As you can see, this work is real drudgery. Actually it's getting hot as hell, and while the outside stuff is great we earn every scene we shoot inside the boats. The Carrier is about 90 feet high from bottom deck to top, and the ship has about 200 hundred "ladders" (stairs) and we've been on just about every one of them...several times. The soundman has taken to calling the Carrier the USS Stairmaster, and with good reason. It's been 10 years since I filmed on the JF Kennedy, and I can say with certainty I'm not in better shape than I was then.

More later,
Kirk




Takeoff Plane launching from carrier.
Jimmy,

Being the aero-geek that you are, you would die and go to heaven on this gig. I really must get you out on the flight deck during flight ops some day; you'd be enthralled. There is really nothing to compare it to. Today we stood between Catapults 1 and 2 as they were launching F-14's, F/A-18's, A6 Intruders, and an E2 Hawkeye, one every 30 seconds on alternating Cats. We had to keep moving the camera four feet with every launch (back and forth) to avoid being decapitated by a wing. The sound was 186db (that's real, not an exaggeration). We were filming slo-mo sequences of the guys who hook up the planes to the Cats that send them off the deck. The smoke, the noise, the drama...surreal. When they stoke that afterburner on an F-14 and push the throttle to the firewall, the dual engines become an angry fire mouth. The pilot is just sitting there for 10 seconds with the blast shield up waiting for the Cat officer to touch the deck and release him. His hands are off the controls gripping the harness in front of him, because any thought of actually "flying " the plane is ridiculous until three or four seconds after he's airborne. Between the Cat being released and until he's several hundred feet over the front of the deck the pilot is merely a passenger on the e-ticket ride of the century. It's all done with so much precision and with such dexterity that the scientific impracticality of what they are doing escapes you. It's only after it's done and you've seen it (in my case about a hundred times) that you say to yourself, "They can't do that!" I'll show you the film and you'll be impressed. I'll play you the sound and you'll be turned on. But if you stood in the middle of it and experienced it, you'd swear you'd seen God.

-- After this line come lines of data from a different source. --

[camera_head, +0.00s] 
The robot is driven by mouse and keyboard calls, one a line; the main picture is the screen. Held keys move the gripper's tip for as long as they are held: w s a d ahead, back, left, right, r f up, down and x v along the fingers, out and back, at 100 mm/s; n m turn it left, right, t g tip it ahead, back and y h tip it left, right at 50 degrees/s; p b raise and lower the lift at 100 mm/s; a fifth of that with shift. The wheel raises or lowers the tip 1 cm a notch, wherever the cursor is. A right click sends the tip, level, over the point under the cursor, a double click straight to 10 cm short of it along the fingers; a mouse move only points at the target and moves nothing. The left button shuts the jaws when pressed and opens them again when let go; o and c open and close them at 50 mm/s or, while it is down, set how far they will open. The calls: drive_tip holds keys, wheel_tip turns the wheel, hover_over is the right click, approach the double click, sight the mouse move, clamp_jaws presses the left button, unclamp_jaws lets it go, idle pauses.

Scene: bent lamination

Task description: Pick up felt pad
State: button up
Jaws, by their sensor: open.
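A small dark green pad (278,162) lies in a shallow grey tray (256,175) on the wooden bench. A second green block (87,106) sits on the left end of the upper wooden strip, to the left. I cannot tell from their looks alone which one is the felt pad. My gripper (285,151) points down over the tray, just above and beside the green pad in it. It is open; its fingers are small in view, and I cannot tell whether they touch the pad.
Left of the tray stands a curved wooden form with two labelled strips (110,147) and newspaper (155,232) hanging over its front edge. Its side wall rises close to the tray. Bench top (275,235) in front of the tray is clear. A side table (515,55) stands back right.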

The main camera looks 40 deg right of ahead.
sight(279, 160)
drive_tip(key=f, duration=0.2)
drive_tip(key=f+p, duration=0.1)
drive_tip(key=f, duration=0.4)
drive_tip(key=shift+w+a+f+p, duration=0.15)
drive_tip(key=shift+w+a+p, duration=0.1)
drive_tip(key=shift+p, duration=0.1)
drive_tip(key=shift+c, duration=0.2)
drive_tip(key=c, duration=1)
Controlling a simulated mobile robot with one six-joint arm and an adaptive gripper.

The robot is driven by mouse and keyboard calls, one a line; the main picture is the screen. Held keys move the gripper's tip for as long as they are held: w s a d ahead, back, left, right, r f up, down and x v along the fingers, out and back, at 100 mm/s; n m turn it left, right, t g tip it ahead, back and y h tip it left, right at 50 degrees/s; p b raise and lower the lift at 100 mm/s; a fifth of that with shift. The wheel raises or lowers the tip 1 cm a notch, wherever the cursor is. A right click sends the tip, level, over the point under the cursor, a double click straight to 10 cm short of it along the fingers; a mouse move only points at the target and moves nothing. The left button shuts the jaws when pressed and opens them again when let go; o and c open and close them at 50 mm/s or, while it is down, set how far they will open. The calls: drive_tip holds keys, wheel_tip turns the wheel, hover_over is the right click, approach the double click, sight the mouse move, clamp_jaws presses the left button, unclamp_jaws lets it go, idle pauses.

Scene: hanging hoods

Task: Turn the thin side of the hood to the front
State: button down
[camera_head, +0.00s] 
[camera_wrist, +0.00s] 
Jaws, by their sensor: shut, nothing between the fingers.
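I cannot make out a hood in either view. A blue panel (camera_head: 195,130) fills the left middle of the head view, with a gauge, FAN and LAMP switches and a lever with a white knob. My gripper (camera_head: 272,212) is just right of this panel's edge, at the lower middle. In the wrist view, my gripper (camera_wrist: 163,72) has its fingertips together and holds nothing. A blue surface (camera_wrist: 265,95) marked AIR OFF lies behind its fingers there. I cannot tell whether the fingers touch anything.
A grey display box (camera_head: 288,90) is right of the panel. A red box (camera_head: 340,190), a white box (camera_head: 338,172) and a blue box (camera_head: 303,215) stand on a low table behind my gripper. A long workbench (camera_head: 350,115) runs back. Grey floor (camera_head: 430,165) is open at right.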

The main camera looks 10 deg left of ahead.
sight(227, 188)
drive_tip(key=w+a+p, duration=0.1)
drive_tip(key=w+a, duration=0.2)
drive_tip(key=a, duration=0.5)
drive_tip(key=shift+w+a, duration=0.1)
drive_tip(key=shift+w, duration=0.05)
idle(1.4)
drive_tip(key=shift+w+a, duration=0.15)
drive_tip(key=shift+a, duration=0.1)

That's all for now. Write me before the end of biz today, and I'll still get it first thing in the morning before we depart to Stennis.

Kirk



Film Crew aboard the Stennis Kirk Wolfinger and his crew work on board the Stennis to film NOVA's "Battle Alert in the Gulf".

Well, Waldo, we're back at sea and back at the maritime epic. We are now aboard the John C. Stennis, a nuclear-powered aircraft carrier. Unlike the "Indy," which needs to refuel the ship and the air wing about every couple of weeks whilst on patrol, the Stennis can go 22 years before she needs an atomic top-off. That means all the fuel on board can go to the air wing, a vast difference from the Indy.

Looks are deceiving, however. As we approached on Saturday in the COD (Carrier On-board Delivery) airplane it looked similar to the Indy in most ways. We made our carrier landing (complete with arresting cable and the appropriate G's to get your attention but not your lunch) and stepped onto the John C. Stennis. One look down from the Air Bosses tower and you quickly realize that, "Hey Dorothy, we're not on Indy anymore." The flight deck is a full acre larger than Indy's, and while that may not appear to be much to you and me, if you're pointing a speeding bullet of a jet at a pitching and rolling deck doing 150mph, I'm sure it looks like the Ponderosa compared to most carriers.

Interesting sights here too; today as we were filming flight ops in the middle of the Gulf a couple of dead camels floated by. While I felt badly for the camels I kept wondering what happened to the riders. These guys on board say they see that kind of stuff all the time.

Listen, the local public affairs guy wants his e-mail back so I've got to go. The day and a half in Bahrain was great. After seven days on the Indy going at it hard, Bahrain's puritanical atmos seemed like paradise. Even Anthony loosened up and enjoyed it after a couple of hours when he realized there was no way to avoid this break in the action.